CAFC Upholds Huge Fine; Injunction Against Selling Microsoft Word
from the does-mercexchange-mean-nothing? dept
Another example of how the patent system is being used to hinder, rather than help, innovation. While we’re no fans of Microsoft’s view on patents these days, that doesn’t mean we approve of ridiculous lawsuits against the company either. The one that got all the attention this year was a tiny Canadian startup, i4i, that claimed a patent (5,787,449) on editing an XML document, and then sued Microsoft and won (in Texas, of course). Not only did the company win, but the court ruled that Microsoft owed $98 per copy of Microsoft Word for this minor feature. On top of that, the court issued an injunction saying Microsoft could no longer sell Microsoft Word with this feature. Given the MercExchange ruling that said that injunctions don’t always make sense in patent cases, it was hard to defend such an injunction as being necessary.
But… never let common sense get in the way of how the judicial system works when it comes to patents.
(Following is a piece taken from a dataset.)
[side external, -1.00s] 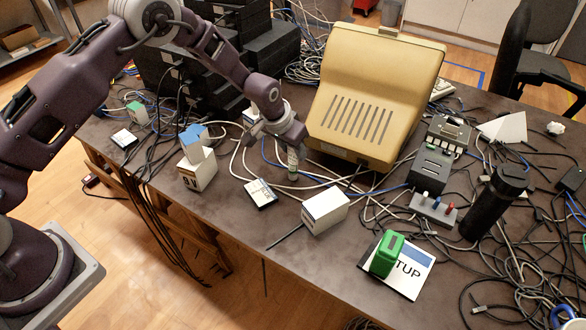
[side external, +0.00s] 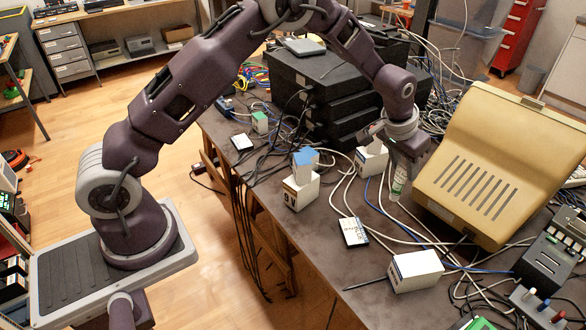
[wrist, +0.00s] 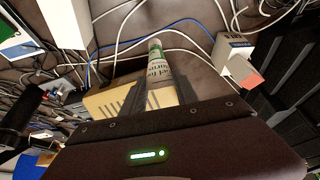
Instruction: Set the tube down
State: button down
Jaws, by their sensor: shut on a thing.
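The tube (side external: 398,184) is white with green ends and printed lettering, and it is held roughly upright in the side view. My gripper (side external: 403,164) is shut on its upper part, just left of the beige monitor. In the wrist view the tube (wrist: 159,70) sticks out between the two dark fingers of my gripper (wrist: 160,95). Its lower end is at or close to the dark tabletop (side external: 330,235), among white and blue cables. I cannot tell whether it touches. The fingers hide the tube's upper part.
The beige monitor (side external: 490,165) stands close on the right. White boxes stand behind (side external: 371,160), left (side external: 300,190) and in front (side external: 415,270). A small card-like item (side external: 354,231) lies front left of the tube. Black stacked units (side external: 325,90) stand behind. Loose cables cross the table; small bare patches remain.

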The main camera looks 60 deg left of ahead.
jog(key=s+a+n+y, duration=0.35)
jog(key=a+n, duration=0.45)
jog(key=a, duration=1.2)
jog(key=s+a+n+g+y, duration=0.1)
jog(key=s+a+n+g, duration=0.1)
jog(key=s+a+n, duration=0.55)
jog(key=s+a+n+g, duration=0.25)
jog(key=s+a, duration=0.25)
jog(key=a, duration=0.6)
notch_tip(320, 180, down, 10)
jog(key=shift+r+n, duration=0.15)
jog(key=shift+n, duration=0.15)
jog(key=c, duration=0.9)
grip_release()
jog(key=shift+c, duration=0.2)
The appeals court (CAFC) has now upheld the lower court ruling, requiring Microsoft to pay the $290 million and bars further sales of any copy of Microsoft Word with this feature as of January 11th. Microsoft’s response is that it will simply remove this “little-used” feature. So this feature is rarely used, and yet it’s worth $98 per copy of Word sold? How does that make sense?
Meanwhile, the tiny Canadian company is thrilled. It just made hundreds of millions of dollars for stating the obvious. And, rather than encouraging innovation, it’s forcing a company to remove features. How is that innovative? How does that do anything at all to “promote the progress”? While some Canadian law professors might like to make up facts as to why these types of rulings make sense, I’m still at a loss as to how progress has been promoted here.